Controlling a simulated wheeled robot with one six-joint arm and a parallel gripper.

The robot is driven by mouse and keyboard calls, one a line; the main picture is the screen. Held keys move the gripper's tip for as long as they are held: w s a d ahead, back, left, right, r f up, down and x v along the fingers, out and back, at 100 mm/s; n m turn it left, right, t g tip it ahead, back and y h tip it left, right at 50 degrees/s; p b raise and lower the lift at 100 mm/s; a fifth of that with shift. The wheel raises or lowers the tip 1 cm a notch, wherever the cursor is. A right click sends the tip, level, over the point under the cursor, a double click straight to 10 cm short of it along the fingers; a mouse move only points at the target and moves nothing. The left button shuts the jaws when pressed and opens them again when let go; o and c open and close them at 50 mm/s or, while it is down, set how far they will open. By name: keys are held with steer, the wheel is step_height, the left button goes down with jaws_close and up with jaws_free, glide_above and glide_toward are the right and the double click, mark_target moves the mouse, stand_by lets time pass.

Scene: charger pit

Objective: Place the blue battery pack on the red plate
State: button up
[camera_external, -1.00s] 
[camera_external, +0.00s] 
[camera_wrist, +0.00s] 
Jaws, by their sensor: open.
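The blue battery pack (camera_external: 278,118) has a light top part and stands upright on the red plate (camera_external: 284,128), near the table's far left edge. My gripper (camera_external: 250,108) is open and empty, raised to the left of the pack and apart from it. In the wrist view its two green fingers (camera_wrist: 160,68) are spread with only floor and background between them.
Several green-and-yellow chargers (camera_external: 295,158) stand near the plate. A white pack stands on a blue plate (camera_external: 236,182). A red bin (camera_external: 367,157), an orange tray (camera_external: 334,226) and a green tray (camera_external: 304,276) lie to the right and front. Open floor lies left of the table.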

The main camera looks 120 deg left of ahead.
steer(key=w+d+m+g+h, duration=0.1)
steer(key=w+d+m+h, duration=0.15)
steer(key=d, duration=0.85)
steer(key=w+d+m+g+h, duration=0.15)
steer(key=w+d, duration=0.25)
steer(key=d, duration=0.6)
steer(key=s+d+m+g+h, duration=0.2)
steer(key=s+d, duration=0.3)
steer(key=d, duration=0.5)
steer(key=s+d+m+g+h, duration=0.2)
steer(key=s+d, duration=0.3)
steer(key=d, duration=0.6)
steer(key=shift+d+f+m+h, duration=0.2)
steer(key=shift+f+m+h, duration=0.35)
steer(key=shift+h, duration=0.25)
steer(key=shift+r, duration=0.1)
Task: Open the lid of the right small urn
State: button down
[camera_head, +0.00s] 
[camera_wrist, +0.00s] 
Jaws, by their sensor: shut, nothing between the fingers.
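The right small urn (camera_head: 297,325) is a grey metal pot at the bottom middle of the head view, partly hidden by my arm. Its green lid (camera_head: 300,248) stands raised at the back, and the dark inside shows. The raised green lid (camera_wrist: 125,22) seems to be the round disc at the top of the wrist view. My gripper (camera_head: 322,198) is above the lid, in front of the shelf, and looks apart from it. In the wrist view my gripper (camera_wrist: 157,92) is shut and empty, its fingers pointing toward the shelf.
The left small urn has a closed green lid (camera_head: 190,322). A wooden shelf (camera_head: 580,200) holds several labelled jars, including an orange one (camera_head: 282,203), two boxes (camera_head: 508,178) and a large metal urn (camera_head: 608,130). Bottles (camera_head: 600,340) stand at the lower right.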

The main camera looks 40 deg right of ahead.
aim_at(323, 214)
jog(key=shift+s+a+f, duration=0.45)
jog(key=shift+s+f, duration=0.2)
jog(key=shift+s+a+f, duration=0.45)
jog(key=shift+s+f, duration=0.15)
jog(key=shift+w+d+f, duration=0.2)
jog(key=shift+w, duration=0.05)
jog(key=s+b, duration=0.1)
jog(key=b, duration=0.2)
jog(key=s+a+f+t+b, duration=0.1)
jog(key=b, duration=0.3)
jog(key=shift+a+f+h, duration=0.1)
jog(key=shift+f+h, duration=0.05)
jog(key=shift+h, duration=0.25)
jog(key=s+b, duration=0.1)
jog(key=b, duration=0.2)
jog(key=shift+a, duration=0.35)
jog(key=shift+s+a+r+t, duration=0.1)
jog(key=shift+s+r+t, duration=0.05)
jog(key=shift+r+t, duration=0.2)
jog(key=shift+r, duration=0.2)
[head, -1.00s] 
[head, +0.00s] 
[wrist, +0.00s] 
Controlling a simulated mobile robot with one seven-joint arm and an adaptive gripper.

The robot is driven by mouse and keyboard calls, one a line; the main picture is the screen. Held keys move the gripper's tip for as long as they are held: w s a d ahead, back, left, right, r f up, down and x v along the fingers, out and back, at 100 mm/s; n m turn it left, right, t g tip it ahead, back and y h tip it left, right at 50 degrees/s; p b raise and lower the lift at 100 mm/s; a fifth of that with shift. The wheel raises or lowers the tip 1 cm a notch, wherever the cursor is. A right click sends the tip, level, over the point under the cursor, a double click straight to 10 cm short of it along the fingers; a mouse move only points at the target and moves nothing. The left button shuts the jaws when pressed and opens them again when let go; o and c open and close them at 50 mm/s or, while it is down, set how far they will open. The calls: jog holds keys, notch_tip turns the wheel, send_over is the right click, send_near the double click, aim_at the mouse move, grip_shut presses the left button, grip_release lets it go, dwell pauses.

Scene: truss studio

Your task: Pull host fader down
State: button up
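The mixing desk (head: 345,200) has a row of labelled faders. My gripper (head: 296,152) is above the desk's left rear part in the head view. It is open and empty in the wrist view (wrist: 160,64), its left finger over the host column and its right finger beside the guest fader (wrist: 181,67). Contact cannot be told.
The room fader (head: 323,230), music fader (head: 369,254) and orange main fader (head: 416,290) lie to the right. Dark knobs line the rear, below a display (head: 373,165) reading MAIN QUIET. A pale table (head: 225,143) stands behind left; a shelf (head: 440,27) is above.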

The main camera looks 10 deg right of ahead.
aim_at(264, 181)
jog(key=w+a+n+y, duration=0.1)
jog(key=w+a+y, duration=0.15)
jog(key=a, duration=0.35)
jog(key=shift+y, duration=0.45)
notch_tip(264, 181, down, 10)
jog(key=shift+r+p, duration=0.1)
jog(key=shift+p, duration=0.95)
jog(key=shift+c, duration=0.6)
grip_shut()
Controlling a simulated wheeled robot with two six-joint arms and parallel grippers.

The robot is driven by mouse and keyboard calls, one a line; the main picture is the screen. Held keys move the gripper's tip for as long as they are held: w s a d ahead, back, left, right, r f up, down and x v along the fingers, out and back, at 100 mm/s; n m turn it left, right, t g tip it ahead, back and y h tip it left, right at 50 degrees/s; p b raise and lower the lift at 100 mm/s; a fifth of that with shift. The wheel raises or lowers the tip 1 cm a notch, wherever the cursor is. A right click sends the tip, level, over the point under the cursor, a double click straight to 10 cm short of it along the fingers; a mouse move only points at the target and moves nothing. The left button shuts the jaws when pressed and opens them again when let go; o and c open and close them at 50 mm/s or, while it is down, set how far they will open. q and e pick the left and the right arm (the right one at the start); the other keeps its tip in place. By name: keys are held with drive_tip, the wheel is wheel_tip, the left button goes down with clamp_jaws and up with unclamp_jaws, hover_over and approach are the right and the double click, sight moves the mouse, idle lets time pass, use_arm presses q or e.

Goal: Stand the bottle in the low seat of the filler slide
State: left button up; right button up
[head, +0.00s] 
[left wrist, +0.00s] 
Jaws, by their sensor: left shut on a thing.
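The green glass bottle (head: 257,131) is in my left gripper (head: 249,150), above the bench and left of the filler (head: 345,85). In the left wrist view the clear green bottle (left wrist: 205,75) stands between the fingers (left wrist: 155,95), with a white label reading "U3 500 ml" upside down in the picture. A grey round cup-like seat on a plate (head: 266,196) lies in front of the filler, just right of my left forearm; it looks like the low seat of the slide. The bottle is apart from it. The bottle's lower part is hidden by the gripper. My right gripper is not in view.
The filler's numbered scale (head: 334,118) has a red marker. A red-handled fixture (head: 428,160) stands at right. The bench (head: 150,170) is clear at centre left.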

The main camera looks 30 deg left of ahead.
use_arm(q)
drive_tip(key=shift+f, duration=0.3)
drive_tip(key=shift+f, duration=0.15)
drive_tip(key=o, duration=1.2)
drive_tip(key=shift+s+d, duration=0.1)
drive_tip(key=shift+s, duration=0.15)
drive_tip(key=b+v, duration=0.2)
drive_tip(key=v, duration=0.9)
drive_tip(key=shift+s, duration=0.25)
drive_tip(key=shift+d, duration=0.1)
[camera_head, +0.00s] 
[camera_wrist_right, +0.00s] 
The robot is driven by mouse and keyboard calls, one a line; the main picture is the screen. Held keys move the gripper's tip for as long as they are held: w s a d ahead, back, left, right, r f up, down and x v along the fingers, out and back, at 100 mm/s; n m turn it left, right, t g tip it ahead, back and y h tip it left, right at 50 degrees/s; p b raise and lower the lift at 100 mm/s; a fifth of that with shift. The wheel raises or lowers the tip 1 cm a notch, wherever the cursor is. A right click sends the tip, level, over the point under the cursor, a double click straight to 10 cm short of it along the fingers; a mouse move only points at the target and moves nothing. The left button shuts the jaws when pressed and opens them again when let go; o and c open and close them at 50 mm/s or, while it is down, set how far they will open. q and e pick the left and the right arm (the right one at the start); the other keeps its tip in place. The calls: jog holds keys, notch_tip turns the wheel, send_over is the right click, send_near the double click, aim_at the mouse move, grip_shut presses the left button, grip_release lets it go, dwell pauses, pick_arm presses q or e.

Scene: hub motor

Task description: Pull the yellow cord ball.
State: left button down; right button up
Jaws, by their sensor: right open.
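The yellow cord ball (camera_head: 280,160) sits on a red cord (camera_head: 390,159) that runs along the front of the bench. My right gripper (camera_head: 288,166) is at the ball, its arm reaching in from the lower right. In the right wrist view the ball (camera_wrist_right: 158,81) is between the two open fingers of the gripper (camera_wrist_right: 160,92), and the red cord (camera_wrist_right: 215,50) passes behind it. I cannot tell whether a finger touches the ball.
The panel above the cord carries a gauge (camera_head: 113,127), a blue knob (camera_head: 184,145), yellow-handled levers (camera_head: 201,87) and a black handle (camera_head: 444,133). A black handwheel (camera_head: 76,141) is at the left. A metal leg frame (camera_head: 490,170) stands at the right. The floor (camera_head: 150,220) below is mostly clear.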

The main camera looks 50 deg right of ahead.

- **Stated exercise**
Above are the records. Copy every line in them holding "Controlling".

- **Solution to the problem**
Controlling a simulated wheeled robot with one six-joint arm and a parallel gripper.
Controlling a simulated mobile robot with one seven-joint arm and an adaptive gripper.
Controlling a simulated wheeled robot with two six-joint arms and parallel grippers.

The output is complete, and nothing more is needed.